If I waited until the afternoon it might have still had a reaction, but it was still fresh from the previous day’s tears.”

When working through the night on something like this, is it anger that’s fueling you?

“It’s the anger but also the inspiration, the absurdity, the comic inspiration of the little ridiculous Jewish ephemera on the table making it all the more absurd. It added to the sort of exhilarating nature of the art, just the preposterousness of the art I was using.”

Can your cartoons be effective pushing back on this sort of appropriation? You’re obviously unlikely to change Meghan McCain’s mind, but do you hope your work can educate someone who might otherwise be inclined to listen to her?
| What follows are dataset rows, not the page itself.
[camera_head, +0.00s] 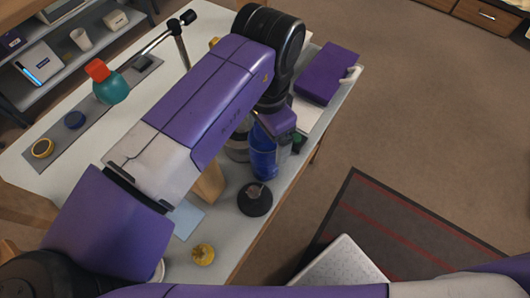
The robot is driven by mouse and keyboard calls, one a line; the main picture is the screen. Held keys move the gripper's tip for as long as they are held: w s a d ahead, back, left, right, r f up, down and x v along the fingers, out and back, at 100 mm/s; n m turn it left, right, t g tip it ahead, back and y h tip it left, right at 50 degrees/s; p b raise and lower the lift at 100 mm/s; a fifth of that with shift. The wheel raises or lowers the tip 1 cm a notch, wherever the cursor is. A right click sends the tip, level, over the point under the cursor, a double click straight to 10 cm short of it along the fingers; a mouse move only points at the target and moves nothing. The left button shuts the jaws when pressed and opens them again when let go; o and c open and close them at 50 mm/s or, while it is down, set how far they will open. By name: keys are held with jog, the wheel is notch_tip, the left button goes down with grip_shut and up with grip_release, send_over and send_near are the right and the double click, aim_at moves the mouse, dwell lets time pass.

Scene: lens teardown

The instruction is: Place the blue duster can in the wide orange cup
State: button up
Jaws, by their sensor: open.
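The blue duster can (263,160) stands upright on the white table, below my forearm in the picture. Its top is hidden behind my gripper and arm. My gripper (278,131) is at the top of the can, partly covered by my own arm links. It is open; I cannot tell whether its fingers are around the can or touching it. I cannot make out a wide orange cup. A tan object (211,184), partly hidden by my arm, stands left of the can; I cannot tell what it is.
A black round piece (255,200) and a yellow knobbed piece (203,254) are near the table's front edge. A purple box (327,73) lies at the right end. A teal bulb with an orange end (112,88) stands on the grey strip (97,112). My forearm hides the table's middle.

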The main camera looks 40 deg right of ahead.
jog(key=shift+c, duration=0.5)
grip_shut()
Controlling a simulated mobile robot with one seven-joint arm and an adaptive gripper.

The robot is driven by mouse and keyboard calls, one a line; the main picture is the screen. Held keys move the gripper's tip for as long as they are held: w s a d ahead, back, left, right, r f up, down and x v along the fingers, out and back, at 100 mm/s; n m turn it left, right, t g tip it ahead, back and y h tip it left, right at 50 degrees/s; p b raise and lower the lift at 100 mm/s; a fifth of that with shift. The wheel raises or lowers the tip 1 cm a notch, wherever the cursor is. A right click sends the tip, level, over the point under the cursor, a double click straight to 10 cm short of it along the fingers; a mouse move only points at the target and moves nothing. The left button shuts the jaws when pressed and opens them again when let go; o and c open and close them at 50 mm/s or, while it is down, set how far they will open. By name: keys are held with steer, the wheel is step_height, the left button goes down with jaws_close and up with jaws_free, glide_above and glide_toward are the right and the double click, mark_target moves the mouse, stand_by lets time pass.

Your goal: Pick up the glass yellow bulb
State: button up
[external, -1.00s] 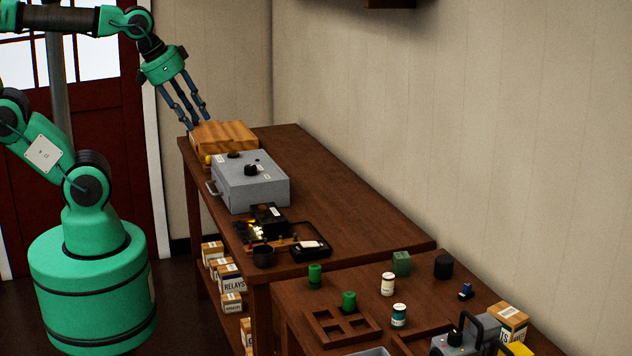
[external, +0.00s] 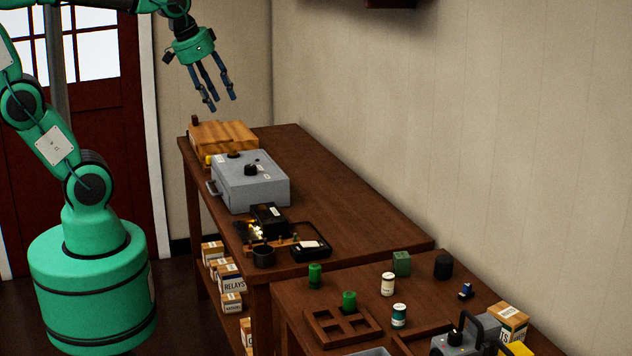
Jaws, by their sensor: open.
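A small yellow round thing (external: 208,160), which may be the glass yellow bulb, shows at the left table edge, between the wooden box and the grey box. It is too small to tell whether it is glass. My gripper (external: 222,104) is open and empty, with its fingers pointing down. It appears in the picture above the wooden box (external: 228,135), clear of it. A bright yellowish glint (external: 250,226) shows among small dark parts farther forward; I cannot tell what it is.
The grey box (external: 250,182) with a black knob and side handle stands beside the wooden box. A black tray (external: 318,253) and dark cup (external: 264,257) are nearer. Green cylinders (external: 315,275) and jars stand on the front table. The long table's right side is clear.

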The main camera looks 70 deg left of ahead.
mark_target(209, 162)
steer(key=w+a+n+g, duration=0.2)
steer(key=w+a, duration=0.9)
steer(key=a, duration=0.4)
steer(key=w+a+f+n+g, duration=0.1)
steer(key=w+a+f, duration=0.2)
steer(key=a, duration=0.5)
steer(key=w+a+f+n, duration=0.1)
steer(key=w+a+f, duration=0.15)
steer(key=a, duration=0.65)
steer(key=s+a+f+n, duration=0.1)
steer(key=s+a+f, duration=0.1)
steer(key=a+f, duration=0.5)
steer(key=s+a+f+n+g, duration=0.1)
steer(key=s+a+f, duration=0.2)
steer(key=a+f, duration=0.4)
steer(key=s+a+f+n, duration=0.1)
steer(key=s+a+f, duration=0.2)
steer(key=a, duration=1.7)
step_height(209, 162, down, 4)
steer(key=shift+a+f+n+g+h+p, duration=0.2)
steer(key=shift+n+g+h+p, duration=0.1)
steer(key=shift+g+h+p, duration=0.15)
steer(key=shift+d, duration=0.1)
“Both. I obviously believe in the power of art or else I wouldn’t do that. I don’t think McCain herself is going to have her mind changed. I look at it as sort of galvanizing my side, which has been under siege, definitely under the Trump administration, when we have the hero of American Nazism in the Oval Office. But in terms of the Jewish left, we have been under siege by our own people, by the minority of Jews who claim to speak for us and have been erasing us for generations now. And so I do it sort of to give my own people, my own side, energy and power by mocking the hypocrisy and bullshit of the other side.”

Did you hear the new line from Trump and the GOP, that the Democrats are somehow now an antisemitic, anti-Jewish party?

“I just want to say that Trump is a demagogue, he is a bigot, he is the worst of the twentieth century incarnate, in the Oval Office, and so of course he’s going to try and use this to paint the other side as evil. If you’re a Trump supporter, you’re a member of the GOP Nazi Party, and that’s all we need to know about you.”